En sus capítulos sobre Tucumán, Caparrós también le dedica un importante espacio al fenómeno Bussi y da vueltas sobre las enormes e inexplicables contradicciones y contrastes que envuelven a Tucumán. La independencia, la primera industria pesada latinoamericana, la explotación campesina, el movimiento obrero, la guerrilla, los centros de tortura y muerte, Palito Ortega…
Y subraya aturdido: “así como eligieron a Bussi después eligieron a un judío y al primer concejal travesti de América Latina; Tucumán es una incógnita”.
El valor que le encontramos a la crónica de Caparrós sobre Tucumán, más allá de algunas inexactitudes, es que es la única ciudad en todo un libro de 800 páginas sobre la que no logra dictar sentencia, que no alcanza a definirla, según él mismo reconoce.
Tanto es así que en el capítulo dedicado a la capital, sobre 26 páginas, seis están dedicadas a Rody Humano -la primera concejala travesti del continente-, que en realidad corresponde a Bella Vista; otras seis a los ventitantos niños muertos por desnutrición en 2002, la mayoría de otras jurisdicciones, y cuatro páginas más a la historia política e industrial de la provincia.
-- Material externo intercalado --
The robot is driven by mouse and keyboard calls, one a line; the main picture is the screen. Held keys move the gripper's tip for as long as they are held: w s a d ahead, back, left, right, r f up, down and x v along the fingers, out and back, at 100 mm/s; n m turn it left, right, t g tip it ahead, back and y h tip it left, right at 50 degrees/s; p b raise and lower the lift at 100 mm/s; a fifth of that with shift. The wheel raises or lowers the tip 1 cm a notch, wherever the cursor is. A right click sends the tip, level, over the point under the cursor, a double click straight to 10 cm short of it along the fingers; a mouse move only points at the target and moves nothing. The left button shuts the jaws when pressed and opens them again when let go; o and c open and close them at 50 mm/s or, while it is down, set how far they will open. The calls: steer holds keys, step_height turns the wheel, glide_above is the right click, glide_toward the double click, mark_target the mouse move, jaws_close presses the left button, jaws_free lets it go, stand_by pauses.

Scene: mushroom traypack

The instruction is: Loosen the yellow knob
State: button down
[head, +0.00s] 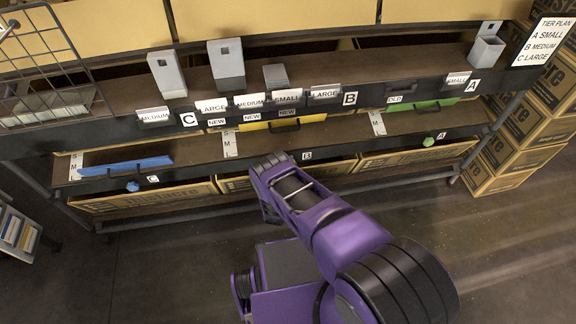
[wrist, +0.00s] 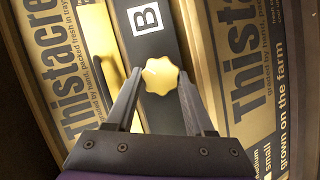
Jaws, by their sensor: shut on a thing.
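The yellow knob (wrist: 160,76) is a small lobed knob on the dark shelf rail, beside the white B label (wrist: 146,19) in the wrist view. My gripper (wrist: 159,80) is shut on the knob, one dark finger on each side of it. In the head view my purple arm reaches to the middle of the lower rail, and its end hides the yellow knob. A B label (head: 307,156) shows just to the right of the arm's end.
A blue knob (head: 133,186) sits by label C on the left, and a green knob (head: 428,142) by label A on the right. Printed cartons (head: 410,160) line the bottom shelf. Stacked boxes (head: 510,150) stand at the right. The floor in front is clear.

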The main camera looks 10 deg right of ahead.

De las ocho páginas restantes, cuatro son entrevistas y dos (fragmentadas) abordan el fuerte fenómeno del teatro tucumano. En lo poco que le queda al capítulo titulado “San Miguel de Tucumán” intenta describir, sin éxito, a la ciudad.
“Tucumán me confunde. Le doy vueltas y vueltas pero me sigue confundiendo. Tiene sus edificios neoclásicos bastante imponentes, tiene su barrio bajo arrastrado que se llama El Bajo; tiene su zona californiana sanisidro tan bonita, Yerba Buena, con su cerro de fondo, tiene su centro zona bancaria comerciante peatonal; tiene, por supuesto, sus docenas de villas ¿de emergencia?; tiene su barrio de negocios baratos repletos de carteles, sus zonas de boliches, sus cuatro bulevares, su parque de árboles titanes, su diario tradicional, sus perros sueltos, sus facultades, sus heladerías, cyber, bancos, sus lustrabotas, tantas cuatro por cuatro, sus teatros -tan orgullosa está de sus teatros- sus estadios de fútbol, sus colectivos viejos, sus judíos, sus árabes, sus franceses, sus tanos, sus chicas en bluyín, sus chicos de la calle, sus muchachos muy rugbiers. En Tucumán he visto muchos mocasines, sobre todo muchas barbas candado, mucha gente con tiempo para tomar café, muchos mendigos, mucho de casi todo. Tucumán tiene todo. Tucumán tiene y sin embargo no lo encuentro. No sé dónde sucede, cómo, cuándo. No sé si todo sucede en otra parte o si lo que sucede es lo que veo, y creo, que debería haber más, en otra parte. No lo sé, me esquiva”.
Caparrós se equivoca y acierta tanto como nosotros mismos lo hacemos. Su desconcierto es el nuestro. Cuando la mirada foránea y la propia, coincidan o no, se complementan, allí se empieza a construir una identidad.
La descripción inicial, un edificio neoclásico imponente junto a una farmacia vagamente art decó, un kiosco, un baldío, un galpón, bien puede ser nuestra plaza Independencia, o Barrio Norte o Barrio Sur.
No somos una Casita de Billiken, no somos una muchedumbre desordenada, no somos una historia contradictoria, un amasijo de contrastes difíciles de comprender, no somos lo que intentamos mostrar que somos y siempre fracasamos. Y sin embargo todo eso somos, los tucumanos, los dueños de la independencia en una eterna búsqueda de identidad.